_Provided material_

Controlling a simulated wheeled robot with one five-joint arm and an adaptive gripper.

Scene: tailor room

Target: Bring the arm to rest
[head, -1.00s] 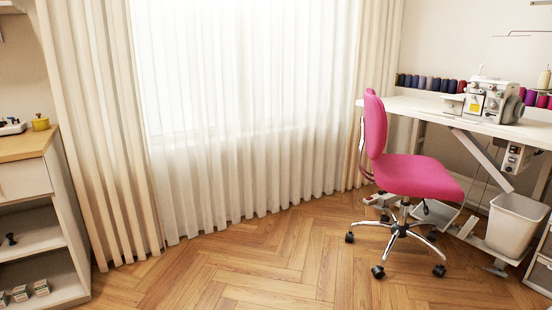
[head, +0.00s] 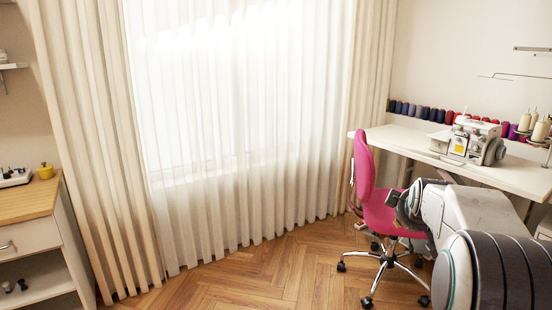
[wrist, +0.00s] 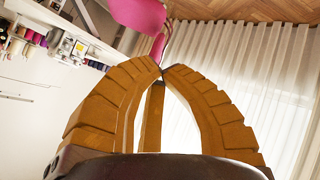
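My gripper (wrist: 163,70) shows in the wrist view with its ribbed yellow-brown fingers curving together. The tips meet, and nothing is seen held between them. In the head view my arm (head: 465,220), white and dark grey, reaches in from the lower right corner. It covers part of the pink chair and the table's lower side. The gripper itself cannot be made out in the head view.
A pink swivel chair (head: 366,185) stands by a white table (head: 400,140) with a sewing machine (head: 469,140) and several thread spools. A wooden-topped cabinet (head: 30,200) is at left. Pale curtains (head: 230,140) hang behind. Floor (head: 250,275) before the curtains is clear.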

_Set task_
Your task is to quote, unchanged, only the lines from the line bearing "Scene: tailor room" through the line bearing "[head, +0.00s]"; the pictures are not part of the copy.

_Result of the task_
Scene: tailor room

Target: Bring the arm to rest
[head, -1.00s] 
[head, +0.00s] 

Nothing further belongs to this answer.